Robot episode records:
.....
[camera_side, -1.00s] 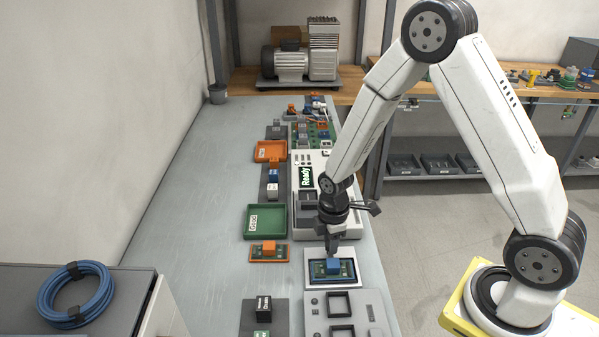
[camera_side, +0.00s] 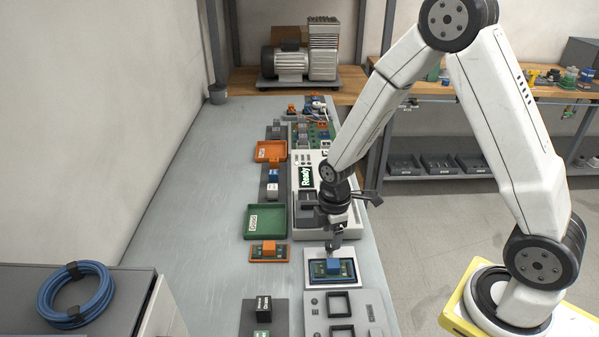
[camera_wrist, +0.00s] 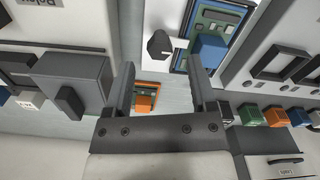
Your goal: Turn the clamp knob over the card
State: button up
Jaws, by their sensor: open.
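The green card (camera_side: 320,270) lies in a blue frame (camera_side: 352,277) on a white plate, with a blue block (camera_side: 332,264) on it. In the wrist view the card (camera_wrist: 212,22) and blue block (camera_wrist: 208,52) are at the top. A dark knob (camera_wrist: 160,46), which looks like the clamp knob, stands on the white plate beside the blue frame. My gripper (camera_side: 333,246) is just behind the card in the side view. In the wrist view my gripper (camera_wrist: 163,72) is open and empty, with the knob beyond the gap between its fingers. The side view does not show the knob clearly.
A grey panel (camera_side: 373,298) with square openings is in front of the card. A tester reading "Ready" (camera_side: 307,176) stands behind my gripper. A green tray (camera_side: 284,222) and an orange-framed card (camera_side: 284,253) are to the left. The bench's left side is clear.

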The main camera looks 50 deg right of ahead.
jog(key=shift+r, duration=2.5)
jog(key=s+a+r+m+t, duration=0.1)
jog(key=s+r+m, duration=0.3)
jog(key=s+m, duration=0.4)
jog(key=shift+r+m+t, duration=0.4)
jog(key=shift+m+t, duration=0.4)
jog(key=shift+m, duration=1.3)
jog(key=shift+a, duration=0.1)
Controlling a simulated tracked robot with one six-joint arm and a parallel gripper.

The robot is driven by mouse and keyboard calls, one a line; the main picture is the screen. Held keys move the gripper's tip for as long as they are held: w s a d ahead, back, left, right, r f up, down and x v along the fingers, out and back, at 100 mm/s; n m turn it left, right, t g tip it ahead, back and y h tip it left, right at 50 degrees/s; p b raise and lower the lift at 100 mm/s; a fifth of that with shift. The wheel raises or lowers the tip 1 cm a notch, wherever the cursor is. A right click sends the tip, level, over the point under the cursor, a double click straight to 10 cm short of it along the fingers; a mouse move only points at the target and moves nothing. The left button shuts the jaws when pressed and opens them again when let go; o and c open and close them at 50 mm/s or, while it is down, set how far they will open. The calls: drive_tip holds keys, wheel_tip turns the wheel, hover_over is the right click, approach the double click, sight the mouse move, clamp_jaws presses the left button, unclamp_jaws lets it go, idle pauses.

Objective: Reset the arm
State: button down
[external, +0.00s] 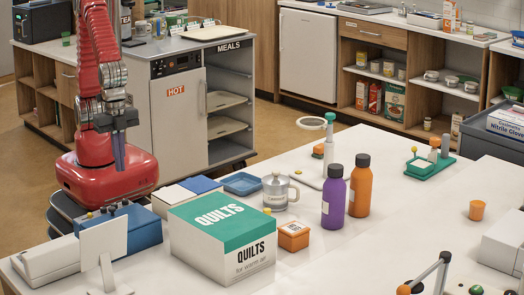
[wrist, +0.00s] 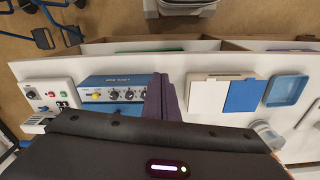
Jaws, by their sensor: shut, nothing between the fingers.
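My red arm (external: 92,50) stands folded upright at the left of the external view, on its red base beyond the white table. My gripper (external: 119,167) hangs from it with its fingers pointing down, shut and empty. In the wrist view the dark fingers (wrist: 160,85) lie together, in front of part of the blue device with knobs (wrist: 112,90). That device (external: 145,229) also shows at the table's left end in the external view. I cannot tell the exact gap between the fingertips and it.
The quilts box (external: 208,255), a blue tray (external: 242,183), a lidded glass mug (external: 275,192), a purple bottle (external: 333,200) and an orange bottle (external: 360,190) stand on the table. The meals cart (external: 178,112) stands behind my arm. Bare tabletop lies right of the bottles.

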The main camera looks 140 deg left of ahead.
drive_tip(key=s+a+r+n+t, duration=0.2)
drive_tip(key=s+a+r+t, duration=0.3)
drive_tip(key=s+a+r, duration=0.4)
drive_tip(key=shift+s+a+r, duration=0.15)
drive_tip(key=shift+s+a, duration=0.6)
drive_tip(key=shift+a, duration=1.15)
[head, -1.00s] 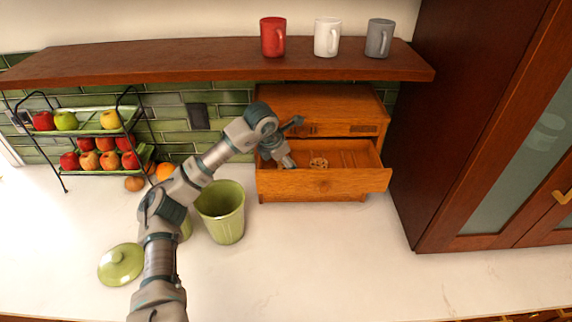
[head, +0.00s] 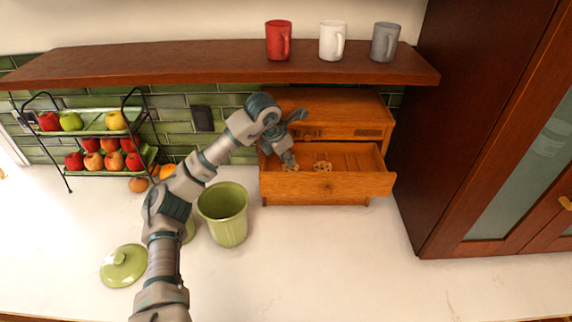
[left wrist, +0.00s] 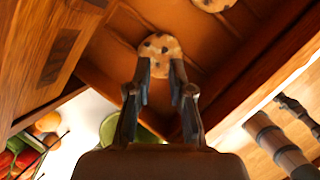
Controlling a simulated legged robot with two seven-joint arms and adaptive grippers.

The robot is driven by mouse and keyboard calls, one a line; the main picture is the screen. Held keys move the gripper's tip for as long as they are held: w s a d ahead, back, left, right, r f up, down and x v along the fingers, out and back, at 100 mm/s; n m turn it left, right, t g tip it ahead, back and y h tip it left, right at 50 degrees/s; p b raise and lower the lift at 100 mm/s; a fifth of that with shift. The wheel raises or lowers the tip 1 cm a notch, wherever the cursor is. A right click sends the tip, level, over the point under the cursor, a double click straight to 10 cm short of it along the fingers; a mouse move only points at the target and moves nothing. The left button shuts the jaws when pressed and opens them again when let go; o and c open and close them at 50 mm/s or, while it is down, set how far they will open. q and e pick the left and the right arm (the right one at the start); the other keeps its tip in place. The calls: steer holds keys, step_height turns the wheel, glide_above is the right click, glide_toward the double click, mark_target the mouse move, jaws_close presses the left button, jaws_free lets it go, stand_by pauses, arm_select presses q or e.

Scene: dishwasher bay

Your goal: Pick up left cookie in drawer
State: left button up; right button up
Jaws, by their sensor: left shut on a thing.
.....
EXERCISE DESCRIPTION: All lines above from the one containing "[external, +0.00s]" through the one containing "Controlling a simulated legged" are to be quoted exactly, and only those; pictures are left out.

FINISHED ANSWER:
[external, +0.00s] 
[wrist, +0.00s] 
Jaws, by their sensor: shut, nothing between the fingers.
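My red arm (external: 92,50) stands folded upright at the left of the external view, on its red base beyond the white table. My gripper (external: 119,167) hangs from it with its fingers pointing down, shut and empty. In the wrist view the dark fingers (wrist: 160,85) lie together, in front of part of the blue device with knobs (wrist: 112,90). That device (external: 145,229) also shows at the table's left end in the external view. I cannot tell the exact gap between the fingertips and it.
The quilts box (external: 208,255), a blue tray (external: 242,183), a lidded glass mug (external: 275,192), a purple bottle (external: 333,200) and an orange bottle (external: 360,190) stand on the table. The meals cart (external: 178,112) stands behind my arm. Bare tabletop lies right of the bottles.

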The main camera looks 140 deg left of ahead.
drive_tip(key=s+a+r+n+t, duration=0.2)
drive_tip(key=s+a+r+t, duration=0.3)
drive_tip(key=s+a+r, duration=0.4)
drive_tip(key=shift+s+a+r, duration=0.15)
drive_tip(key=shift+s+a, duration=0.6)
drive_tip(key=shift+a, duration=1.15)
[head, -1.00s] 
[head, +0.00s] 
[left wrist, +0.00s] 
Controlling a simulated legged robot with two seven-joint arms and adaptive grippers.

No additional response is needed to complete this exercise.